Ananda, el discípulo amado de Buda, preguntó una vez a su maestro por el lugar de la amistad en el itinerario espiritual. «Maestro, ¿es la amistad la mitad de la vida espiritual?», preguntó. Y el maestro respondió: «Más aún, Ananda, la amistad es toda la vida espiritual».

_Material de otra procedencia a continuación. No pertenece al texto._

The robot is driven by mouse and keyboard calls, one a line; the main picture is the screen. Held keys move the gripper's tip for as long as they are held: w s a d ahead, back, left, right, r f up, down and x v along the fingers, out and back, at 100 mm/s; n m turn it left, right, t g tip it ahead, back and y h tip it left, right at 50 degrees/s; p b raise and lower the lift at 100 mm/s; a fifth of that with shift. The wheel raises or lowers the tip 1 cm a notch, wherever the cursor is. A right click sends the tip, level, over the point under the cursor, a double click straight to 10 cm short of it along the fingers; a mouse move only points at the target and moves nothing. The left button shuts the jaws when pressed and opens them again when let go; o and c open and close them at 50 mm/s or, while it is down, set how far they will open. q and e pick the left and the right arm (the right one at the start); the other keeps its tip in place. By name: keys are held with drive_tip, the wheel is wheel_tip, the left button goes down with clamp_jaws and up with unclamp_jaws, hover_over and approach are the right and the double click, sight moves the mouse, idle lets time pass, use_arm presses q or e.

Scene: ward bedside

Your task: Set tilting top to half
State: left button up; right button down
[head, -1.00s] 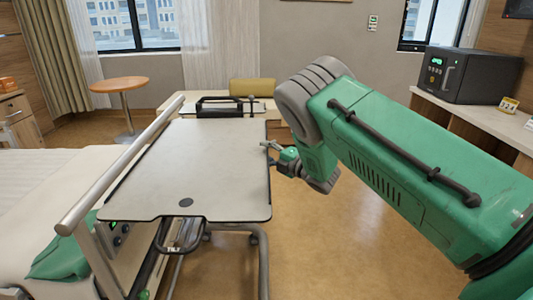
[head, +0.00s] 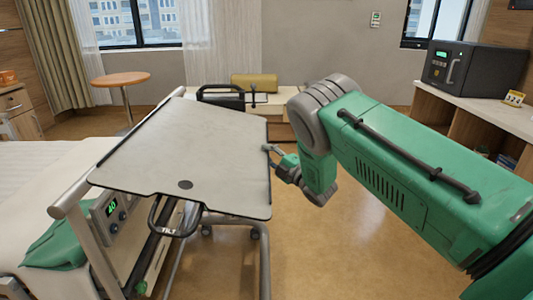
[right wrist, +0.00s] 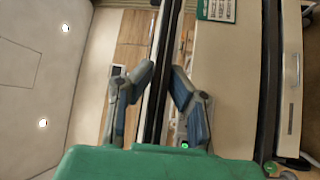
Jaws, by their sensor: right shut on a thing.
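The tilting top (head: 200,145) is a pale grey board with a dark rim and a dark round spot near its front edge. In the right wrist view the two fingers (right wrist: 161,80) stand on either side of a dark upright strip, the edge of the top (right wrist: 164,50). A black loop handle marked TILT (head: 167,229) hangs under the front edge. My left gripper is not in view.
A bed (head: 35,210) with a grey rail (head: 66,204) and a lit control box (head: 112,213) stands close at left. A black-handled item (head: 222,95) is behind the top. A round table (head: 120,79) stands farther back.

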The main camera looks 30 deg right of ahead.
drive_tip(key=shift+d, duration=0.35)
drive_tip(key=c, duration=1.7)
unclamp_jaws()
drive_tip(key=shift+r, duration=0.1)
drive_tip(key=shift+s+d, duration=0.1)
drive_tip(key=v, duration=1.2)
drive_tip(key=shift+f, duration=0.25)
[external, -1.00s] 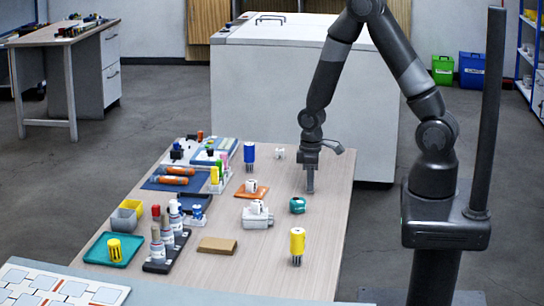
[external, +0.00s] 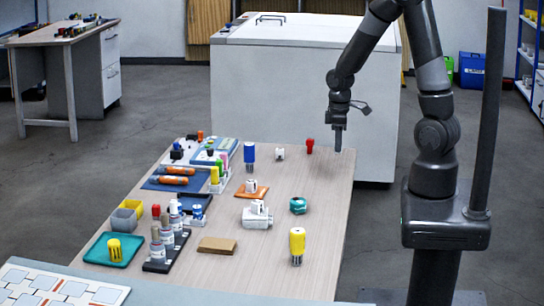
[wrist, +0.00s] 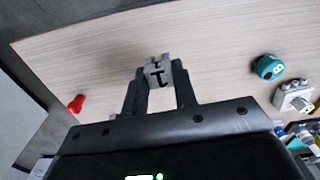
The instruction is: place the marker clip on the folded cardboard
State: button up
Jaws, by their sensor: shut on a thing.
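My gripper (external: 338,136) is over the far right corner of the wooden table in the external view. In the wrist view its fingers are shut on a small grey clip-like piece (wrist: 157,72), which I take to be the marker clip. In the external view this piece is too small to make out clearly. The folded cardboard (external: 217,245) is a flat brown piece lying on the near left part of the table, well away from my gripper. Nothing lies on it.
A red object (external: 310,146) stands left of my gripper. A teal round object (external: 298,205), a white connector block (external: 257,216) and a yellow cylinder (external: 297,245) stand on the table's right half. A black rack of bottles (external: 166,250) stands just left of the cardboard.

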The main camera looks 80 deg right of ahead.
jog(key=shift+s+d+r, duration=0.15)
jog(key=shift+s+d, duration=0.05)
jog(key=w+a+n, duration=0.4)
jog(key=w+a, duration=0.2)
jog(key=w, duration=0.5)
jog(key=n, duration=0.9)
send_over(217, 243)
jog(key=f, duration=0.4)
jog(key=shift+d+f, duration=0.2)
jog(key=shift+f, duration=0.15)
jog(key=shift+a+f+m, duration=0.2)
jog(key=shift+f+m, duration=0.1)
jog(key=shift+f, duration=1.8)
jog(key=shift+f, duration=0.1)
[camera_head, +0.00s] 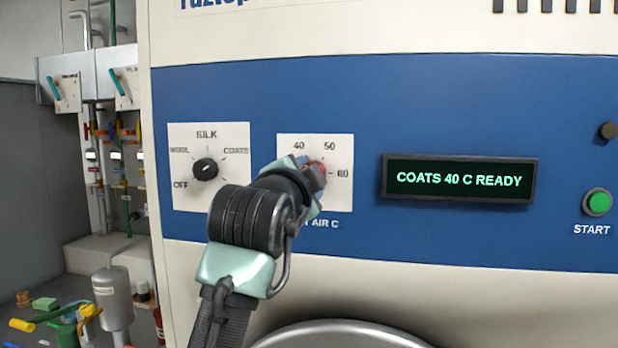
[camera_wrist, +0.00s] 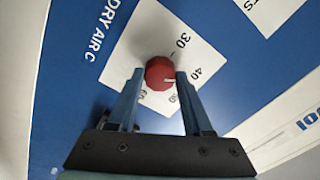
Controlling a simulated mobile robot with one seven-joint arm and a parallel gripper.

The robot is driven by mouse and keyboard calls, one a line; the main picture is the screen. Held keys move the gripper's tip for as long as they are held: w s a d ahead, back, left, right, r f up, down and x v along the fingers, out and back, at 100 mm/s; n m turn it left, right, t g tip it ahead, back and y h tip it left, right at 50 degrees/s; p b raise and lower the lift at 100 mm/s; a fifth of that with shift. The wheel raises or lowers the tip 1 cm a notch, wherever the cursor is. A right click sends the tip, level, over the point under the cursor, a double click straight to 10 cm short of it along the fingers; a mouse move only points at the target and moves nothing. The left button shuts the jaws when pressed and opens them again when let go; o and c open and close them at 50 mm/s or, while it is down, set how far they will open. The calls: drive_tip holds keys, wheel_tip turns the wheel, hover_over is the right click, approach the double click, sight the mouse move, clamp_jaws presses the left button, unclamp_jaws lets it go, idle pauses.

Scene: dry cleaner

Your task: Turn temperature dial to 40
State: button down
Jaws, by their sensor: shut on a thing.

EL amor es algo que solo se aprende con el largo y duro trabajo de la vida. A veces se termina antes de que ni siquiera sepamos que lo teníamos. A veces lo destruimos antes de valorarlo. A menudo lo damos por sobreentendido. Todo amor, suceda lo que suceda con él a largo plazo, nos enseña más acerca de nosotros mismos, nuestras necesidades, nuestras limitaciones y nuestro egocentrismo que cualquier otra cosa que podamos experimentar. Como decía Aldous Huxley: «No hay ninguna fórmula o método. Aprendes amando».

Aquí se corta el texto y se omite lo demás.